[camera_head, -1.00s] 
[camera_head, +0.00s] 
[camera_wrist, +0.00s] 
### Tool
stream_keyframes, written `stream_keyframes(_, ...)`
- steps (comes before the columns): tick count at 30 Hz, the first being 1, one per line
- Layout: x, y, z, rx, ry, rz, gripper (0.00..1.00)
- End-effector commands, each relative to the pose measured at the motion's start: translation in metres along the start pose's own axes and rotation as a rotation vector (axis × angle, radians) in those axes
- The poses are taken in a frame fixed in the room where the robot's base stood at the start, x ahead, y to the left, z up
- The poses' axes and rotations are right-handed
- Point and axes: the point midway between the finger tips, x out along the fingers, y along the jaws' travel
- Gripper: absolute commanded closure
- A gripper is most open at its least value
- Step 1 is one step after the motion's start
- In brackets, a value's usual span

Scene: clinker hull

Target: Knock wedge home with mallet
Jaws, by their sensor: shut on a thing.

TASK OBJECTIVE> Set down the material above again, word for word.

SOLUTION TO THIS EXERCISE>
[camera_head, -1.00s] 
[camera_head, +0.00s] 
[camera_wrist, +0.00s] 
### Tool
stream_keyframes, written `stream_keyframes(_, ...)`
- steps (comes before the columns): tick count at 30 Hz, the first being 1, one per line
- Layout: x, y, z, rx, ry, rz, gripper (0.00..1.00)
- End-effector commands, each relative to the pose measured at the motion's start: translation in metres along the start pose's own axes and rotation as a rotation vector (axis × angle, radians) in those axes
- The poses are taken in a frame fixed in the room where the robot's base stood at the start, x ahead, y to the left, z up
- The poses' axes and rotations are right-handed
- Point and axes: the point midway between the finger tips, x out along the fingers, y along the jaws' travel
- Gripper: absolute commanded closure
- A gripper is most open at its least value
- Step 1 is one step after the motion's start
- In brackets, a value's usual span

Scene: clinker hull

Target: Knock wedge home with mallet
Jaws, by their sensor: shut on a thing.

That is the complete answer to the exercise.